Problem statement.
Output exactly the lines that run from the line containing "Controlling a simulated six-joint" through the line containing "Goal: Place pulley", with both ends included.

Input rows.
start

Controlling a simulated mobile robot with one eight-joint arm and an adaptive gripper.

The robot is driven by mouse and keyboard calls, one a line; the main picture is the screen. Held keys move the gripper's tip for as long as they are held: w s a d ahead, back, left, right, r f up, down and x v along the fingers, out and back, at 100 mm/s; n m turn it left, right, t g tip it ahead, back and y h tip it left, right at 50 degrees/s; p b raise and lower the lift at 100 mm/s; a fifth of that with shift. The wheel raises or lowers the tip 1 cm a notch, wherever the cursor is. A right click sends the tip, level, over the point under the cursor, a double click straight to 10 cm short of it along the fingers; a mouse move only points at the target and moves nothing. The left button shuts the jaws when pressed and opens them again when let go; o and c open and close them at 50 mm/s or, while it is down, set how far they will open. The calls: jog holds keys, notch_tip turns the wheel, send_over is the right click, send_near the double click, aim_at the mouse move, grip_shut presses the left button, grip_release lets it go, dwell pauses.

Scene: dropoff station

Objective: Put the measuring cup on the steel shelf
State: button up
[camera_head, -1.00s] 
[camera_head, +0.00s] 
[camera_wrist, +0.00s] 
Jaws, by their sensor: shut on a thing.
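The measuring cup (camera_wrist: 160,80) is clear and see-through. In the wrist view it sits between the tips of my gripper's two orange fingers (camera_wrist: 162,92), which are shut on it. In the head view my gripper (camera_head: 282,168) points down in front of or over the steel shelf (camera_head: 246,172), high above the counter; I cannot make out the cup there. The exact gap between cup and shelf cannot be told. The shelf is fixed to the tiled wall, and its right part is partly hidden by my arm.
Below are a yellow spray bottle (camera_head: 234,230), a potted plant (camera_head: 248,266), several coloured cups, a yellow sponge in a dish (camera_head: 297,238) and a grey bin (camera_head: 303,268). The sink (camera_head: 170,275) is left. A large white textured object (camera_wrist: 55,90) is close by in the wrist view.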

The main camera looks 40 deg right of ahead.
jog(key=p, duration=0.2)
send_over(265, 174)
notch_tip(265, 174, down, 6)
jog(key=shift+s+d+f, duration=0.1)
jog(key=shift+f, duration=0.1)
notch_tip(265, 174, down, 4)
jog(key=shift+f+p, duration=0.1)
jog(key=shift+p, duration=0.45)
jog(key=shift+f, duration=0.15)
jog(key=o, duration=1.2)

end
start

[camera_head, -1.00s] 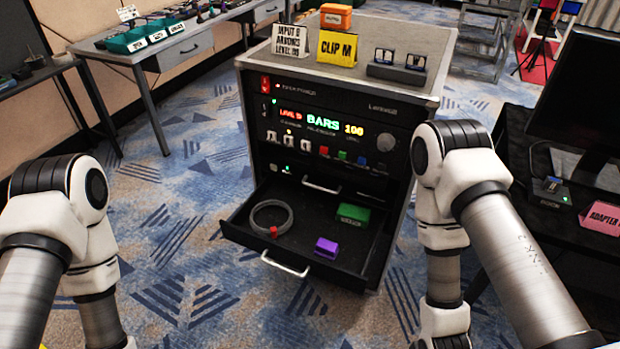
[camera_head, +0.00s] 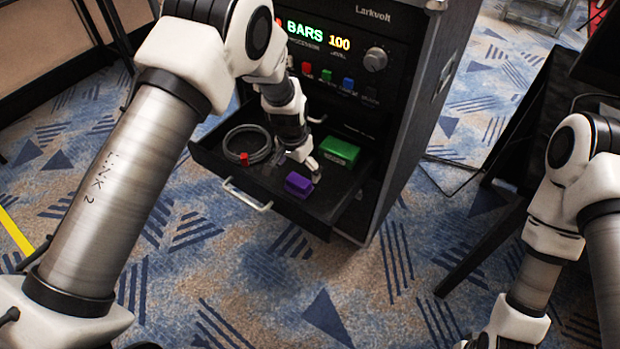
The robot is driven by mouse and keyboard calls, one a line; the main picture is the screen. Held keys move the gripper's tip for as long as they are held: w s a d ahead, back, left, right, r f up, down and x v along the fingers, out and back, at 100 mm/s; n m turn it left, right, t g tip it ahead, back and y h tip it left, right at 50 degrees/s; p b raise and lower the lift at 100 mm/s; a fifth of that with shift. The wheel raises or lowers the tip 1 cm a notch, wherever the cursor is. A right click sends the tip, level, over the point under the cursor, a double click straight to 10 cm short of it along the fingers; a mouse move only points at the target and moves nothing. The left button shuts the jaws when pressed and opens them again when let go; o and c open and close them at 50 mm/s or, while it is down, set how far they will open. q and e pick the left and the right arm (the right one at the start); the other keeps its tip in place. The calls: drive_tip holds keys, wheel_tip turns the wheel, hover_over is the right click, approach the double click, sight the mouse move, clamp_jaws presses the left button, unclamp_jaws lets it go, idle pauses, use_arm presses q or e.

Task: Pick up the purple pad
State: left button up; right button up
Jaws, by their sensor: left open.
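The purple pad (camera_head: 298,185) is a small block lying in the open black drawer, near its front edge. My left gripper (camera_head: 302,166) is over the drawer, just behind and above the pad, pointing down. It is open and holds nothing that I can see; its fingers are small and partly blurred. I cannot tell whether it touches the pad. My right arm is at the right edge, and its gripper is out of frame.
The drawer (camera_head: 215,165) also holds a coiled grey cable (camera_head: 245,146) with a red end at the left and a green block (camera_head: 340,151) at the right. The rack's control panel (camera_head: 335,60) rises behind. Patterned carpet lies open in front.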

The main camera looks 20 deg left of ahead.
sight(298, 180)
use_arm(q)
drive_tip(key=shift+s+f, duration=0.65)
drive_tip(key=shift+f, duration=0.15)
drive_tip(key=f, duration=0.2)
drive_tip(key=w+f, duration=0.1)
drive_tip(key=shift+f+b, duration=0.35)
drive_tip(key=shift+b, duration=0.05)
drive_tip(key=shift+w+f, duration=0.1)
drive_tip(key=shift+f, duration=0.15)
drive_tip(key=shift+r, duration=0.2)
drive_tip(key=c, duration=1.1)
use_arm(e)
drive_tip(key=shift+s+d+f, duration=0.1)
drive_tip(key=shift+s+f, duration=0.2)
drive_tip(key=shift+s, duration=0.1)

end
start

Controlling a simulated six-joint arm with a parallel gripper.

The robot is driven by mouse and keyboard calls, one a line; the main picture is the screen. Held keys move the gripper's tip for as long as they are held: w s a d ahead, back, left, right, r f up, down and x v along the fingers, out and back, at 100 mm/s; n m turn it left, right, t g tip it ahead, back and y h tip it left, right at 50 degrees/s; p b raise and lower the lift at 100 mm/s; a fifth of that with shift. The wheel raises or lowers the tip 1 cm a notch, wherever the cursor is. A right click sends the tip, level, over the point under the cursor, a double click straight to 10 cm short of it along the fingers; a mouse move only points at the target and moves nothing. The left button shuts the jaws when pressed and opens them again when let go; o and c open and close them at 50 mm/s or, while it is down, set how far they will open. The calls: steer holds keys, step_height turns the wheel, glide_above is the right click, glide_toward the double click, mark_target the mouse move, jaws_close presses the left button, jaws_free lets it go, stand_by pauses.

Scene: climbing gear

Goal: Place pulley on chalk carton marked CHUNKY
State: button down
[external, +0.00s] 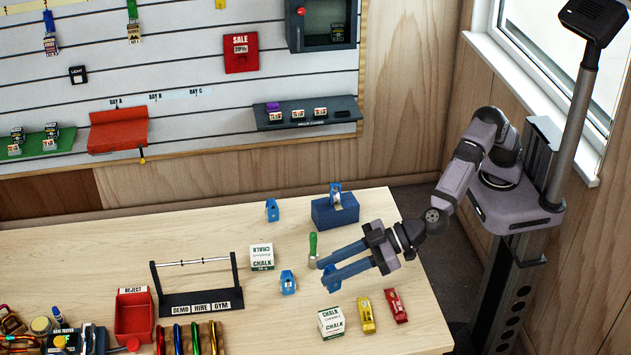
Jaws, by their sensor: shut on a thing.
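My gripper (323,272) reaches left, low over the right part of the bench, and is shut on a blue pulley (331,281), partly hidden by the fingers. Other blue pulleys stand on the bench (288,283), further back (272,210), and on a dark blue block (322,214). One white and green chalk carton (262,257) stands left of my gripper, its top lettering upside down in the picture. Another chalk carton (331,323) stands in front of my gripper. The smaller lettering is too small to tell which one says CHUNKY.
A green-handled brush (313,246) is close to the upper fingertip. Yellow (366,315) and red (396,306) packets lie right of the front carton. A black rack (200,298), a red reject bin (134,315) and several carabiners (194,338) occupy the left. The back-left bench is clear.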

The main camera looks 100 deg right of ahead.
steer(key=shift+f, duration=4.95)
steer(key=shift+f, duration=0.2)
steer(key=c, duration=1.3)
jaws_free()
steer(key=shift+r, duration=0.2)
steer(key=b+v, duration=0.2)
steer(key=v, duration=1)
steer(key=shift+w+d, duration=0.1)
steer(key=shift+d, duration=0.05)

end

Response for this exercise.
Controlling a simulated six-joint arm with a parallel gripper.

The robot is driven by mouse and keyboard calls, one a line; the main picture is the screen. Held keys move the gripper's tip for as long as they are held: w s a d ahead, back, left, right, r f up, down and x v along the fingers, out and back, at 100 mm/s; n m turn it left, right, t g tip it ahead, back and y h tip it left, right at 50 degrees/s; p b raise and lower the lift at 100 mm/s; a fifth of that with shift. The wheel raises or lowers the tip 1 cm a notch, wherever the cursor is. A right click sends the tip, level, over the point under the cursor, a double click straight to 10 cm short of it along the fingers; a mouse move only points at the target and moves nothing. The left button shuts the jaws when pressed and opens them again when let go; o and c open and close them at 50 mm/s or, while it is down, set how far they will open. The calls: steer holds keys, step_height turns the wheel, glide_above is the right click, glide_toward the double click, mark_target the mouse move, jaws_close presses the left button, jaws_free lets it go, stand_by pauses.

Scene: climbing gear

Goal: Place pulley on chalk carton marked CHUNKY

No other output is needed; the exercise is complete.